Protecting the brand

Doctors Without Borders is nearly a one billion dollar per year organization. They raise most of that money from private donors, with the majority coming from the US. Small donors make up a large portion of the donations, and bad press can seriously hurt the financials. For this reason, MSF is obsessive about protecting their brand. Staff are not allowed to blog about their work or even post about it on social networking sights. Three staff were removed from a project in Arua, Uganda after posting negative comments about MSF on Facebook.

MSF has had its share of scandals. In an organization that allows staff to use sex workers, it’s no surprise that employees have committed statutory rape.

(Sexual) Relationships

MSF provides housing to the international staff. Men and women are asked to live together, and this naturally leads to a lot of sex among the staff. Alone, this is not a problem, but these relationships often complicate working together and bring additional stress into an already stressful working environment.

Some of the locations where MSF works do not adhere to the same beliefs as the people that MSF sends to work there. International staff have started relationships that are culturally forbidden. This has led to staff being quickly flown out of the country to avoid prosecution, a plethora of uncomfortable situations, and likely unthinkable consequences to local people in the places they work.

Housing

International staff at MSF are provided housing in the places they work. The housing is far from modest. The MSF house in Nairobi has an indoor pool. The homes are located in in the nicest parts of town. A cook/cleaner goes to the house daily to make meals, do the laundry, and clean the place immaculately. In Mozambique, even T-shirts and underwear were ironed. In addition to a salary paid in their home country (of several thousand US Dollars per month), international staff receive a per diem equal to the salary of entry level national staff. MSF international staff live like the elite in the places they work. Spending only their per diem, international staff can frequent the fanciest restaurants and bars. Places filled with only the richest nationals and expats. This is in stark contrast to the image of a selfless aid worker, but the truth is that aid workers enjoy a lifestyle that is totally out of reach for nearly everyone in the places they work.

National Staff

Aside

National staff make up the vast majority of MSF staff. These people are hired in country, and with few exceptions, are nationals of the country where the project is taking place. In my experience, national staff are generally dedicated people who have been working for MSF for years. But because they are national staff, they don’t enjoy the same privileges are the international staff.

The most striking example of this occurred when two members of our team had children. The first, an Argentinian international staff member, was flown back to Argentina and given 3 months of leave when his wife went into labor. MSF paid for his flight and those of his entire family. But when an African national staff’s wife was ready to give birth, he was forced to wait for two weeks after his child was born to see his baby. His wife was staying with family in a different part of the country while pregnant, and an international staff member was taking vacation the week his child was born. That person, a Canadian logistician, has been working for MSF for less than 4 months, yet had the authority to tell a staff member of more than 5 years that he had to wait a few weeks to see his newborn baby.

Eurocentric

MSF’s leadership is almost completely white. The organization has five operational centers, all based in Europe. Race is very visible in international development. In public, organizations appear sensitive to race and culture, but in private, individual biases come through. The following example was provided by a female doctor employed as national staff in South Africa.
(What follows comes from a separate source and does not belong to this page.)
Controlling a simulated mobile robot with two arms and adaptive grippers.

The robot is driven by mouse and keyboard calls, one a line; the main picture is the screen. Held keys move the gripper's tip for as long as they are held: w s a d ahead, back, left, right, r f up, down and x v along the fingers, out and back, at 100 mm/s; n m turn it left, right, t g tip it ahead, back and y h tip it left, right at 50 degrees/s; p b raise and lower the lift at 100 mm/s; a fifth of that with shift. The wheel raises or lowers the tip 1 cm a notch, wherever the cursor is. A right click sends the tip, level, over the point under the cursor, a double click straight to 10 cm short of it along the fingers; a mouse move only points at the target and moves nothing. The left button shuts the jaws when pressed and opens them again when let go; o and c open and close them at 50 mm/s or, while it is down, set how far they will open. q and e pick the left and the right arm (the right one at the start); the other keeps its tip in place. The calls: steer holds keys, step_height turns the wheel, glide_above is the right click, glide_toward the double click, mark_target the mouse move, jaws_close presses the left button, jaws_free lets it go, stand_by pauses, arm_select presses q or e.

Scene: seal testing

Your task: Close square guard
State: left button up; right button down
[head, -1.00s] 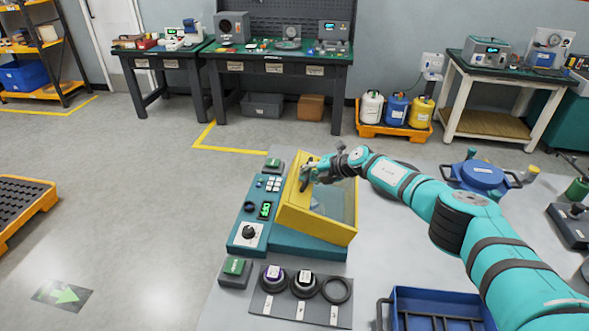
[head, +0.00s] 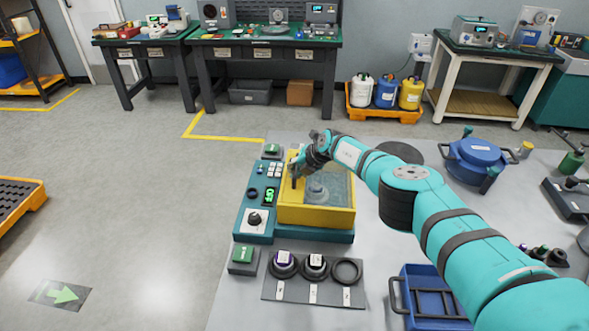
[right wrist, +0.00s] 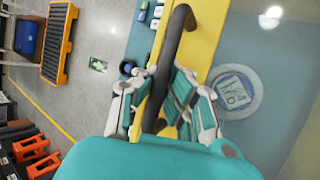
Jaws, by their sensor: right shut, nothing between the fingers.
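The square guard (head: 316,216) has a yellow frame and a clear window. It lies low and about level over the teal test machine (head: 246,216) in the head view. A round part (head: 320,190) shows through the window, and also in the right wrist view (right wrist: 237,92). My right gripper (head: 297,174) is at the guard's left side, by its dark handle (right wrist: 172,50). In the right wrist view the gripper (right wrist: 160,102) has its fingers close about the handle, but it is shut with nothing held. My left gripper is out of view.
A dark mat (head: 330,293) with several rings lies in front of the machine. A blue crate (head: 432,312) stands right of it. A blue round vessel (head: 475,158) stands further back right. A green-topped block (head: 243,255) sits at the machine's front left corner.

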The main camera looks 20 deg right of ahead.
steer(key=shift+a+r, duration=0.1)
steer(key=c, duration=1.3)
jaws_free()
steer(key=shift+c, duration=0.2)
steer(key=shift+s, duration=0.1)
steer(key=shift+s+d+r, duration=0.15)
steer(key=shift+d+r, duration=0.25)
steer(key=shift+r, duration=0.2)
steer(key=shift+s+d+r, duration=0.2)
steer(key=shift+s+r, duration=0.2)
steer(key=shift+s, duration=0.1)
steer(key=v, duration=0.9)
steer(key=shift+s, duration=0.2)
I was once in a meeting with a few senior managers from MSF in Brussels, discussing plans for a survey in KwaZulu-Natal (South Africa), when one of the highly respected directors who’s spent more than 10 years working in Khayelitsha burst into a racist rant about how South African national staff are all “victims” and how “everyone wants something”. He went on to compare South African nationals to Kenyans and Malawians saying that we have no work ethic, this was to make the point that employing staff for the survey was not going to be easy. Sadly, I was the only South African national of colour at the table and I was so shocked that I didn’t say anything. The incident was never discussed or mentioned again. But if this is the attitude from someone who’s spent so long working in the country, what can we expect from people who come there for a few months at a time?

“They all steal”

Quote

“They (Africans) all steal”

While speaking with a colleague at MSF after some things went missing, he declared that all Africans steal. This type of sentiment is very common among the international or expatriate staff at MSF. There is an “us” and “them” attitude towards national staff. MSF policies encourage this attitude with grossly differential pay scales and benefits.